Measure Complexity Explanation
Time O(n log n) Sorting dominates; scanning is linear over distinct values
Space O(n) Storage for array and compressed values

The constraints allow up to 100,000 elements, so an O(n log n) sorting-based solution is easily fast enough.

Test Cases

import sys, io

def run(inp: str) -> str:
    sys.stdin = io.StringIO(inp)
    import sys
    input = sys.stdin.readline

    n = int(input())
    a = list(map(int, input().split()))
    
    a.sort()
    vals = []
    for x in a:
        if not vals or vals[-1] != x:
            vals.append(x)
    
    ans = 1
    m = len(vals)
    for i, d in enumerate(vals):
        if i < m - 1:
            if vals[i + 1] <= 2 * d:
                continue
        ans = max(ans, d)
    
    return str(ans)

# minimum size
assert run("1\n7") == "7"

# all equal
assert run("4\n5 5 5 5") == "5"

# increasing chain
assert run("5\n1 2 3 4 8") == "4"

# large separation
assert run("4\n10 25 100 1000") == "1000"

# tight blocking case
assert run("3\n4 5 6") == "6"
Test input Expected output What it validates
1 element itself base case
all equal same value stability
mixed small values blocking effect interval constraint
sparse values greedy selection independence of gaps
tight cluster invalid candidates eliminated 2d boundary rule

Edge Cases

One important edge case is when all elements are equal.

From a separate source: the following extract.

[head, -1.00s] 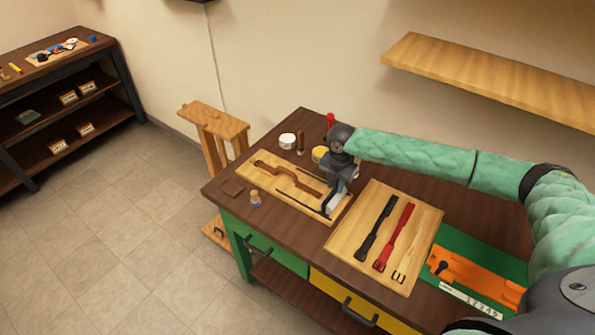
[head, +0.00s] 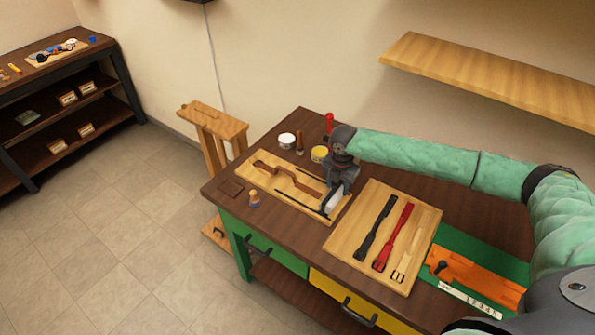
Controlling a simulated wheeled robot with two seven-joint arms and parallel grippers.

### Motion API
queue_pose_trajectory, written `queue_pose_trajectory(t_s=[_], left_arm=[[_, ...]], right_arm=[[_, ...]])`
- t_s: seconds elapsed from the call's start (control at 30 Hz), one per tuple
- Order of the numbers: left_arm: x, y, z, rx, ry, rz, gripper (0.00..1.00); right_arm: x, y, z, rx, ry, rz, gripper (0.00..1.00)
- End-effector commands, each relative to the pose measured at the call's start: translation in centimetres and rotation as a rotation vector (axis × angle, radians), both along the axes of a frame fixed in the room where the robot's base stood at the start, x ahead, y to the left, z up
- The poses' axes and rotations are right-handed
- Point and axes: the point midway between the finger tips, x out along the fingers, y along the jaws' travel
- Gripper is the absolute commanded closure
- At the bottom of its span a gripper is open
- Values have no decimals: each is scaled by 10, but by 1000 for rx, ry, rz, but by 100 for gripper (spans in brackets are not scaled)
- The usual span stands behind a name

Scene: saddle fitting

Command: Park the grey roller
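My right gripper (head: 334,203) points down at the right end of a light wooden tray (head: 256,185) on the bench. A pale grey-white piece shows at its tip, small and partly covered by the hand. I cannot tell whether it is the grey roller or the fingers themselves, or whether the fingers are open. No other thing is clearly recognisable as a grey roller. The tray holds a brown strap-shaped piece (head: 270,171) and a thin dark strip (head: 300,206). My left gripper is not in view.
A wooden board (head: 345,240) with a black strap (head: 376,228), a red strap (head: 394,236) and a buckle lies to the right. Beyond it is an orange fixture (head: 470,275) on green.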

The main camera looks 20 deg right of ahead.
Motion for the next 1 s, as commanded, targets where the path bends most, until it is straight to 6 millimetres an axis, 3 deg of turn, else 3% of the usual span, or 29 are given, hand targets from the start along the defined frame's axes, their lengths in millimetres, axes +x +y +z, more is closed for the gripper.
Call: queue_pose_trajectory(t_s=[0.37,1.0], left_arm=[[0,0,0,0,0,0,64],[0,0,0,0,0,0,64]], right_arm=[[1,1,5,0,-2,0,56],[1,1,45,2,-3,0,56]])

In that case, no transformation is needed and the answer is trivially that value, since GCD is maximized by keeping everything unchanged.

Another case is when values are very small and tightly packed, such as 4, 5, 6. Here, every candidate except the largest is blocked because each value has a neighbor within its doubling interval. The algorithm correctly rejects 4 and 5 and selects 6.

A final case is when values are widely spaced, such as 10, 25, 100. Here, most candidates are valid because no value falls into the forbidden interval of another, and the algorithm correctly identifies the maximum value as the best achievable GCD.